Judged in the background, it cannot be said that impugned orders are suffers from any in infirmity to warrant judicial review.

15. The other relevant aspect is “the opinion” of the assessing authority on the subject of attachment.

“Opinion” means something more than mere retaining of gossip of hearsay; it means judgment of belief, that is, a belief or a conviction resulting from what one thinks on a particular question (See Dolagovinda Paricha v. Nimai Charan Mishra, ). It means : judgment of belief based on grounds short of proof. (Concise Oxford English Dictionary). If a man is to form an opinion and his opinion is to govern, he must form it himself on such reasons and grounds as seen good to him. (Per Lord Bramwell in All croft v.
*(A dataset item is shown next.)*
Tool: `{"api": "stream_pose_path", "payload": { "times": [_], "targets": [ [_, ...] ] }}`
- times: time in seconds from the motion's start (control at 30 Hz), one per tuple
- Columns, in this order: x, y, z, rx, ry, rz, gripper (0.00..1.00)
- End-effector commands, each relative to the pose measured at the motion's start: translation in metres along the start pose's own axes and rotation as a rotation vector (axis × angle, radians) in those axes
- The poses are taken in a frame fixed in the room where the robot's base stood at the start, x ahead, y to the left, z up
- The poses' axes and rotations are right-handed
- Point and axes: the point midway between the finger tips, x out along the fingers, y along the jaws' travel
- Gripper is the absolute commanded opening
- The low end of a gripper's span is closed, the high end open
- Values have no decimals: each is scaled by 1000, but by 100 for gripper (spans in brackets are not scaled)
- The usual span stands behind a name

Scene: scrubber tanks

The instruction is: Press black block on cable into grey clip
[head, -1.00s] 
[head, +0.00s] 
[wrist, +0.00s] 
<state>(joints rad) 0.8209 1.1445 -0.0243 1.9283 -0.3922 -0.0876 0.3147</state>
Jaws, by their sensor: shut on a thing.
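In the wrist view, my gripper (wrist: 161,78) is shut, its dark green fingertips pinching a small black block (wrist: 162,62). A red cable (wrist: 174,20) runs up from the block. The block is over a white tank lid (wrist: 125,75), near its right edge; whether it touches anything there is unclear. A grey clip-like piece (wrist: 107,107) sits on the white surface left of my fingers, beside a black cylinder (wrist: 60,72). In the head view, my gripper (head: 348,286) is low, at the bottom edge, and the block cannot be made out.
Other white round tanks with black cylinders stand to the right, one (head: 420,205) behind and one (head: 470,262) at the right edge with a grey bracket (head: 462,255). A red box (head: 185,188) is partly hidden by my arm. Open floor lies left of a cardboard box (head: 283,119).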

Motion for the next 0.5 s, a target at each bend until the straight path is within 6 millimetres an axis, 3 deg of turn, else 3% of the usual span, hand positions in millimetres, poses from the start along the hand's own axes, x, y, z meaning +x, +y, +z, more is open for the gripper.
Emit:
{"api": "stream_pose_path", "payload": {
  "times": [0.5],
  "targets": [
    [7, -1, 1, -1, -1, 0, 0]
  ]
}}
London (Bishop) (189.1) R.C. 666.

16. So far as the question as to which of the assets could have been attached, ii is as fairly conceded by the learned counsel for the petitioner, is the subjective satisfaction of the assessing authority. It is for him to decide as to which of the assets could be liquidated without difficulty for realization of the tax assessed. The assessee cannot compel the assessing officer to attach any particular property. Stand of the revenue is that the assets seized were those which were realizable without much difficulty and therefore orders of attachment were passed in respect of those assets. Admittedly, since the matter lay within the subjective view of the assessing officer, no execution can be taken to the exercise of such power.

17. Lastly, it was submitted by the learned counsel for the petitioner that initiator of the proceedings under Section 158B was misconceived. According to him if there was any escapement of under assessment of income, different provisions could have been resorted to. This assertion is disputed by the learned counsel for the respondent. Since proceedings under Section 158BC are pending, we do not think it appropriate to express any opinion in that regard as it lies within jurisdiction of assessing authority to consider that question. Above being the position, there is no merit in the writ petition which is dismissed.